Procédure devant la cour :
Par une requête enregistrée le 6 janvier 2022 sous le n° 22BX00178 au greffe de la cour administrative d'appel de Bordeaux et ensuite sous le n° 22TL20178 au greffe de la cour administrative d'appel de Toulouse, M. B... A..., représenté par Me Cazanave, demande à la cour :
1°) d'annuler le jugement du 16 juillet 2021 ;
2°) d'annuler l'arrêté de la préfète de la Corrèze du 12 juillet 2021 ;
3°) d'enjoindre à la préfète de la Corrèze de lui délivrer une autorisation provisoire de séjour sans délai et de réexaminer sa situation administrative dans le délai de deux mois suivant la notification de l'arrêt à intervenir ;
4°) d'enjoindre à la préfète de la Corrèze de supprimer son signalement aux fins de non-admission dans le système d'information Schengen ;
5°) de mettre à la charge de l'État une somme de 1 200 euros à verser à son avocat sur le fondement de l'article L. 761-1 du code de justice administrative et de l'article 37 de la loi du 10 juillet 1991 relative à l'aide juridique.
Il soutient que :
- la décision portant obligation de quitter le territoire français est entachée d'une erreur manifeste d'appréciation de sa situation personnelle et méconnaît l'article 8 de la convention européenne de sauvegarde des droits de l'homme et des libertés fondamentales ;
- la décision fixant le pays de destination est privée de base légale en conséquence de l'illégalité de la décision portant obligation de quitter le territoire français ;
- la décision portant interdiction de retour sur le territoire français est privée de base légale en conséquence de l'illégalité de la décision portant obligation de quitter le territoire français ; elle est entachée d'une erreur de droit au regard de l'article L. 612-10 du code de l'entrée et du séjour des étrangers et du droit d'asile ; elle est par ailleurs entachée d'une erreur manifeste d'appréciation en ce qui concerne sa durée et méconnaît l'article 8 de la convention européenne de sauvegarde des droits de l'homme et des libertés fondamentales.

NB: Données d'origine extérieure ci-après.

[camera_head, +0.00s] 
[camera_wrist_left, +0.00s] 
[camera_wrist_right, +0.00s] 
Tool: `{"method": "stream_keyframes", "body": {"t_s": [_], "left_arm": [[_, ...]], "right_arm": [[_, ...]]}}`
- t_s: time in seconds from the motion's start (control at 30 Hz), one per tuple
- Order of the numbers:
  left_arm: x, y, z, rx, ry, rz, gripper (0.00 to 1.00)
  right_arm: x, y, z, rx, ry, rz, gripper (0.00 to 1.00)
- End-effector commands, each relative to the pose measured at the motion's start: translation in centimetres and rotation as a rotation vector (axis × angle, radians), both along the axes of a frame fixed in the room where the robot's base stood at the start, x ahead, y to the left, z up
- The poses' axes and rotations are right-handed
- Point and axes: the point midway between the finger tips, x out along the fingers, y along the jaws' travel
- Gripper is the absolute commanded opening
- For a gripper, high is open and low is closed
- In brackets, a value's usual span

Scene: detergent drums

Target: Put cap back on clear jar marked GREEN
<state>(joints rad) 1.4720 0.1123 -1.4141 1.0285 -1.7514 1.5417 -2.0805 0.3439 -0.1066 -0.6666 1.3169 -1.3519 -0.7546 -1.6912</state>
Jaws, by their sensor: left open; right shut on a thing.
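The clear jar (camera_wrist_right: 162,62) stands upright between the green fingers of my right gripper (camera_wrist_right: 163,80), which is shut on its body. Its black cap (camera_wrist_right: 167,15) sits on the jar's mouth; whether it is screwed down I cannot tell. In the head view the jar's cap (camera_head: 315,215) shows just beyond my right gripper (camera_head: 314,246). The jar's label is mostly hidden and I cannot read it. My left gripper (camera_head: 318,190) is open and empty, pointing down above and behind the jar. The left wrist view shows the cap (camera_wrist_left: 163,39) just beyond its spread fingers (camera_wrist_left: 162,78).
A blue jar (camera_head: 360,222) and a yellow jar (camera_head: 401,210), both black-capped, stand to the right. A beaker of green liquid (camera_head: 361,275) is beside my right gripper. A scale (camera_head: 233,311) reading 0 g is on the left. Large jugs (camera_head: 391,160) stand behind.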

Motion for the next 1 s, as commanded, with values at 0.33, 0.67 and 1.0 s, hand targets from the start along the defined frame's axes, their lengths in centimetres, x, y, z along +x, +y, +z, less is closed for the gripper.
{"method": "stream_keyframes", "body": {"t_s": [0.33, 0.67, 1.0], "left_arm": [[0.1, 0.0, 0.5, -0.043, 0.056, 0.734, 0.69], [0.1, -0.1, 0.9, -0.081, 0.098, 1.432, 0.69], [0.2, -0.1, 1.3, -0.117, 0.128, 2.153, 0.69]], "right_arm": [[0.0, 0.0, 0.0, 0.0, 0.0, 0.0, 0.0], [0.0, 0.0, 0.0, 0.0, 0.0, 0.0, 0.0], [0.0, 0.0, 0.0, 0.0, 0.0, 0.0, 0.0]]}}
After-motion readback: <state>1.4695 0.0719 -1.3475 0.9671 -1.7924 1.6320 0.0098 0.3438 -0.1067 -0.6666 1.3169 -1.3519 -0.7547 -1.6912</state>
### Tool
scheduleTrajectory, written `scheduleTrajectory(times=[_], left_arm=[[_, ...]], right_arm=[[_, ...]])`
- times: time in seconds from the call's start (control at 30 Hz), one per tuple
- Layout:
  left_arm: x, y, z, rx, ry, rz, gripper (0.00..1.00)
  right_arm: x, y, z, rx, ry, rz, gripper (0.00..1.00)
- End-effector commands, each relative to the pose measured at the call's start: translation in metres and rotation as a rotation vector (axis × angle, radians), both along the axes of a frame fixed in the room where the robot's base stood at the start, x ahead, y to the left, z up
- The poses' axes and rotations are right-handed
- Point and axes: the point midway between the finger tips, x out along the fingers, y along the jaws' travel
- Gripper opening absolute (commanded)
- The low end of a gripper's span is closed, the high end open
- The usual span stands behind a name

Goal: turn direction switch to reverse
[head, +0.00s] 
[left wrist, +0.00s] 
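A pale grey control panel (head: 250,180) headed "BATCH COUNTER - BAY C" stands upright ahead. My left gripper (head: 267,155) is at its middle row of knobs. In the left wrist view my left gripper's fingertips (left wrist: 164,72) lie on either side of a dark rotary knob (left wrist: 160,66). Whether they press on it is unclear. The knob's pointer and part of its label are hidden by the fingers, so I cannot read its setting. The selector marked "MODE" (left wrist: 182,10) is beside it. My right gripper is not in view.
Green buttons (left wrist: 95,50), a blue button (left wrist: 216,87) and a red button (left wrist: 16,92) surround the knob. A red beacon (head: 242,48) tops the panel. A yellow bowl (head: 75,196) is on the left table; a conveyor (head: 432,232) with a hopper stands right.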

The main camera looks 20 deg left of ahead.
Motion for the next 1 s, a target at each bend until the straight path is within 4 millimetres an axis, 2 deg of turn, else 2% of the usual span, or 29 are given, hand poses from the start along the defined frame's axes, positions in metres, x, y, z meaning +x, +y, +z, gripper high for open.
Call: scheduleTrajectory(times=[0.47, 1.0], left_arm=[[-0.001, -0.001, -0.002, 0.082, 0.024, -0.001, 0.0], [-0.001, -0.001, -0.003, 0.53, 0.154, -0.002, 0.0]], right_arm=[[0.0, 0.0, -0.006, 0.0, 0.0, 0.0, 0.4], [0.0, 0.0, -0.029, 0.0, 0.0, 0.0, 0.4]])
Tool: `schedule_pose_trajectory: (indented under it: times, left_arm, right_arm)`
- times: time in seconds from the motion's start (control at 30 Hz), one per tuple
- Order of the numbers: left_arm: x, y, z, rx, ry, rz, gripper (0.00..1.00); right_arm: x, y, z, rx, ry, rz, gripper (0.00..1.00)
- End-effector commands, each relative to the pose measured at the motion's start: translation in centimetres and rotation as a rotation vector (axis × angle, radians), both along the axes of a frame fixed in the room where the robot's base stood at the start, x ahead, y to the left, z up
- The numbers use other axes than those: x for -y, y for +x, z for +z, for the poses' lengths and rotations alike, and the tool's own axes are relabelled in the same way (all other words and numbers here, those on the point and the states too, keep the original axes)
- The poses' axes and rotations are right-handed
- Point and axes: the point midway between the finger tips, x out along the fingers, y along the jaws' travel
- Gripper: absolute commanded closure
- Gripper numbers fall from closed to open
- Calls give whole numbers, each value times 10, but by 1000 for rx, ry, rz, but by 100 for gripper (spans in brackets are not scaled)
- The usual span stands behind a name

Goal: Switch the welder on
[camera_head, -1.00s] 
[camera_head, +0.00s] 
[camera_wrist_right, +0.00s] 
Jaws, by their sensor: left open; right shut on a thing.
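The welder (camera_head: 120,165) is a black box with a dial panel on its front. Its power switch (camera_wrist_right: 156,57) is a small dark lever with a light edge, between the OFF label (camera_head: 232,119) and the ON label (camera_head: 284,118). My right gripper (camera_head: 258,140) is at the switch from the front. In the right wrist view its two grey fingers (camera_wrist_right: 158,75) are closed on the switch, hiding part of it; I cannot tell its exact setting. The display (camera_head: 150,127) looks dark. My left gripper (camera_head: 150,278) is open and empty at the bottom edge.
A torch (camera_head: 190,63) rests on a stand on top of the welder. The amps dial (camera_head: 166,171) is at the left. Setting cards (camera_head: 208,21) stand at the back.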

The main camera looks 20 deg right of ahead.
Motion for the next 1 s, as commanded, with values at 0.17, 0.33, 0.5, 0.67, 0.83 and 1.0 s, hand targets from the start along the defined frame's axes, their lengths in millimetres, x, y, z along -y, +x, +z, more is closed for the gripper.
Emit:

La requête a été communiquée à la préfète de la Corrèze, laquelle n'a pas produit de mémoire en défense.
Par une ordonnance en date du 5 juillet 2022, la clôture de l'instruction a été fixée au 9 août 2022.
Par une décision du 14 octobre 2021, M. A... a été admis au bénéfice de l'aide juridictionnelle totale.
Vu les autres pièces du dossier.
Vu :
- la convention européenne de sauvegarde des droits de l'homme et des libertés fondamentales ;
- le code de l'entrée et du séjour des étrangers et du droit d'asile ;
- la loi n° 91-647 du 10 juillet 1991 ;
- le code de justice administrative.
Le président de la formation de jugement a dispensé la rapporteure publique, sur sa proposition, de prononcer des conclusions à l'audience.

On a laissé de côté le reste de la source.